The applicant, Theresa Ann Thompson, is the owner of unit 1 in Hillside View Body Corporate in Randburg. After she purchased and took transfer of the unit, the trustees of the body corporate imposed a special levy on all owners to address a large historical debt allegedly owed to Eskom and City Power/City of Johannesburg, said to exceed R6 million. Thompson contended that this debt had arisen before she became an owner, that it had not been disclosed to her, the estate agent, bond originator, or transferring attorneys had not alerted her to the impending special levy, and that levy clearance certificates had been issued indicating no debt was owed. She sought an order exempting her from liability for the special levy. The first respondent body corporate filed no submissions. The second respondent managing agent stated that the trustees had agreed to raise a special levy and increase levies because the body corporate could not meet its commitments due to the municipal debt and alleged incorrect billing by the City of Johannesburg.
The relief sought by the applicant was granted. The adjudicator ordered that the special levy dated 15 September 2023 is invalid from the date of inception. No order as to costs was made.
A body corporate's special levy, though procedurally validly resolved, may be declared unreasonable and invalid under sections 39(1)(c) and 39(4)(c) of the CSOS Act where it is used to saddle a current owner with undisclosed historical debt incurred before that owner acquired the unit, absent agreement or a legal basis making the purchaser liable for that prior debt. A purchaser does not automatically inherit a seller's or prior occupier's historical electricity or municipal debt merely by becoming an owner in the scheme.
The adjudicator observed that the body corporate is generally entitled to self-regulate and that owners who purchase into a sectional title scheme are ordinarily bound by its rules and resolutions.
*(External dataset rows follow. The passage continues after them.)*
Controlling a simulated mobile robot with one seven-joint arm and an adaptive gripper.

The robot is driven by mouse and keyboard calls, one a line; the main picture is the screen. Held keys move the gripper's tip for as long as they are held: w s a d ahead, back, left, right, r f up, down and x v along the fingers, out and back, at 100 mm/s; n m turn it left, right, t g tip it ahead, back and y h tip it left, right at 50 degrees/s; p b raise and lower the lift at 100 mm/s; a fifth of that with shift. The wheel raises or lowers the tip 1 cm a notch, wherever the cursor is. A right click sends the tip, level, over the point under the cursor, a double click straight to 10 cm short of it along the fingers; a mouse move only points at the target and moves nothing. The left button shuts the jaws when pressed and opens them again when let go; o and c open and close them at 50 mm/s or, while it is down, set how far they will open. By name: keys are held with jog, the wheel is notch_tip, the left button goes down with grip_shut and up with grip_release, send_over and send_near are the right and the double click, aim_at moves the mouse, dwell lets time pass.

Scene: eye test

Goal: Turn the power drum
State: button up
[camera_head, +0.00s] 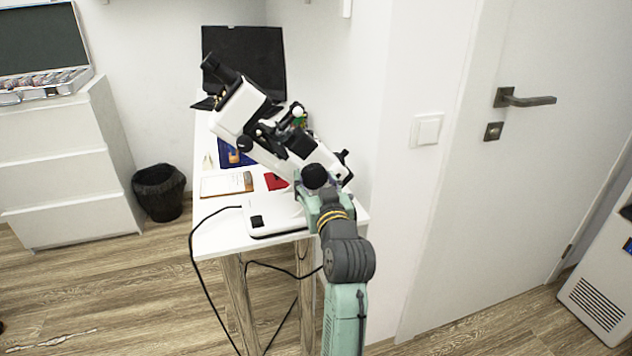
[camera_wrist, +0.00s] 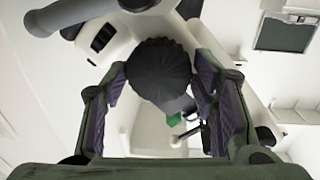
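A white optical instrument (camera_head: 237,106) with black knobs and a black eyepiece stands tilted on the narrow table. Its round black ribbed knob, which looks like the power drum (camera_head: 315,176), sits low on its right side. The drum also shows in the wrist view (camera_wrist: 158,68), between my two fingers. My gripper (camera_wrist: 160,72) is spread about as wide as the drum, one purple-padded finger on each side. Only narrow room shows between pads and drum, and I cannot tell whether either touches. In the head view my gripper is at the drum and the fingers are partly hidden.
The white table (camera_head: 212,234) holds a clipboard (camera_head: 227,184), a red item (camera_head: 276,181) and a blue item (camera_head: 230,153). A black cable (camera_head: 196,275) hangs off its front. A door (camera_head: 500,190) is at right, a bin (camera_head: 160,191) at left. Floor is free at left.

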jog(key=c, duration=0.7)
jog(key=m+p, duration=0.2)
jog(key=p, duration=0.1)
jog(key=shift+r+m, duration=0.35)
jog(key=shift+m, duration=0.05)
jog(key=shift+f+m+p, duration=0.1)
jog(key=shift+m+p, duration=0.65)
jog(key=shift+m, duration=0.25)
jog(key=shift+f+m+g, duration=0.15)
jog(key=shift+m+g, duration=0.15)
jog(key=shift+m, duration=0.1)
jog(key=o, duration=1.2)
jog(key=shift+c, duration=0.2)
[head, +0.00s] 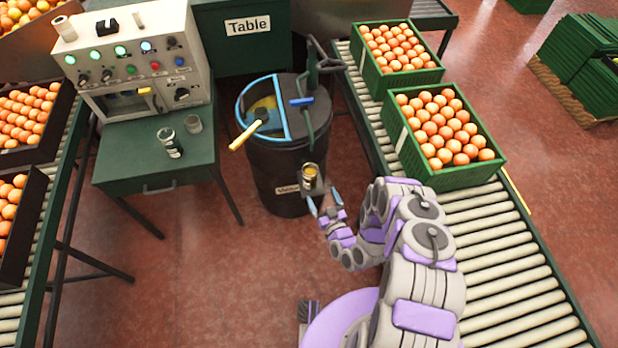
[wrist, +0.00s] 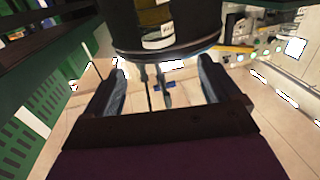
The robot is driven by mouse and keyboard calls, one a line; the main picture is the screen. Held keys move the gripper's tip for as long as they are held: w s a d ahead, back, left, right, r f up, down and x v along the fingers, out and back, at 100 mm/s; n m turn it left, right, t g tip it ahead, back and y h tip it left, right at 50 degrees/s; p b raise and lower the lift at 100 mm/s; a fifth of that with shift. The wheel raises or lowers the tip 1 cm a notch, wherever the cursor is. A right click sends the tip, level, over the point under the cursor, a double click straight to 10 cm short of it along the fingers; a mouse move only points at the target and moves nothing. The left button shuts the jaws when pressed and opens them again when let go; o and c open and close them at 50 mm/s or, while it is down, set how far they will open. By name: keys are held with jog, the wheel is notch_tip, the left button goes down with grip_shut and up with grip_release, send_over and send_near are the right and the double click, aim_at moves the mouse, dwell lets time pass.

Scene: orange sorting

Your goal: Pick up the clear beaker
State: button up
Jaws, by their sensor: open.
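A small clear beaker (head: 309,172) with yellowish contents stands on a small ledge at the front of the black drum (head: 283,150). In the wrist view a clear vessel with a pale label (wrist: 158,35), apparently the same beaker, shows at the top above a dark rounded support; its upper part is cut off. My gripper (head: 323,199) is open and empty, just in front of and slightly below the beaker. In the wrist view its two fingers (wrist: 162,85) are spread apart below the support, with nothing between them.
Two jars (head: 170,143) stand on the green table (head: 150,172) at left, below a control box (head: 140,55). Green crates of oranges (head: 442,183) sit on the roller conveyor (head: 500,260) at right. A yellow-handled tool (head: 245,135) sticks out of the drum.

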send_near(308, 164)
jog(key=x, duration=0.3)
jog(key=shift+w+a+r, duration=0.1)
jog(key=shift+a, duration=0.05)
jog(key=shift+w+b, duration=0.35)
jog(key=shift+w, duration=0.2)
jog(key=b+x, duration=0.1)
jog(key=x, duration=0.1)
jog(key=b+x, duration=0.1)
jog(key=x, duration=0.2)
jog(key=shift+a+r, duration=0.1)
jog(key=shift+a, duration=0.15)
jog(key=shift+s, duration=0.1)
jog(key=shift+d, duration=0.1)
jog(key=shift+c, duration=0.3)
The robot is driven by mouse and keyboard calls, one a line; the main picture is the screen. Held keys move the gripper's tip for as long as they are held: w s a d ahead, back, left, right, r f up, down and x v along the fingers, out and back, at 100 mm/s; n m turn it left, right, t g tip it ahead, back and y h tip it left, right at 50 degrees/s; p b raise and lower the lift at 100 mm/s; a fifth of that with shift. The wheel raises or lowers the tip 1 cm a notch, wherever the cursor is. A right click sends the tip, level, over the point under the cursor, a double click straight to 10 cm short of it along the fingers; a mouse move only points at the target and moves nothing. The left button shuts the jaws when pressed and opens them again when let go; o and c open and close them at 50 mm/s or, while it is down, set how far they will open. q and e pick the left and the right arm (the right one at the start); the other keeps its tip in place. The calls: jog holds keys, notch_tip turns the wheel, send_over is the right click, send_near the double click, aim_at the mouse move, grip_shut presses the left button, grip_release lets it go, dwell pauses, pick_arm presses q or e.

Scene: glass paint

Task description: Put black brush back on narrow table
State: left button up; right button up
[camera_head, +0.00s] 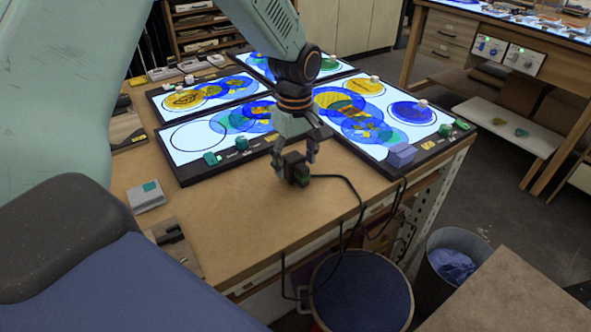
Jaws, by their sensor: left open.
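My left gripper (295,164) points down over the front part of the wooden worktable (262,215). Its fingers are open, on either side of a small dark block (297,170) with a greenish patch. A black cable runs beside this block. I cannot tell whether the fingers touch it. I cannot make out a black brush for certain. A dark, slim item (171,237) lies on a small board at the table's left front; its kind is unclear. My right gripper is not in view. I cannot tell which surface is the narrow table.
Lit glass panels with coloured circles (345,97) fill the table's back. A grey box (146,196) lies at the left. A round blue-topped stool (362,295) and a bin (452,262) stand at the front edge. A low white bench (512,128) is at the right.

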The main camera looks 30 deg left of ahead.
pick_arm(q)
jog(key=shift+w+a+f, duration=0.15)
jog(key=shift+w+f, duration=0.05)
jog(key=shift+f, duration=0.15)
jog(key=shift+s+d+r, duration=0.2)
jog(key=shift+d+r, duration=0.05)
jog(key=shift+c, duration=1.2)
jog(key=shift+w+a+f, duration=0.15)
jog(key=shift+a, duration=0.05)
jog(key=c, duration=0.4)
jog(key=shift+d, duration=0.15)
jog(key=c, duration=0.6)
The adjudicator also remarked that the debt ought to have been discussed at a general meeting and that it would have been more understandable if a special levy had been raised for maintenance or a legal challenge to incorrect billing rather than directly for historical consumption debt. Additional comments questioning how the units were billed and how such a large debt accrued without a recovery plan were not necessary to the dispositive finding.
This decision is significant in community schemes jurisprudence because it distinguishes between the ordinary incidence of ownership, including liability for valid current levies, and the impermissible imposition of undisclosed historical debt on a purchaser through a later special levy. It underscores that even where trustees act within their formal powers, a special levy may be set aside under the CSOS Act if it is substantively unreasonable. The decision also highlights the importance of levy clearance certificates and disclosure in sectional title transfers, and confirms the reviewability of body corporate decisions for objective unreasonableness.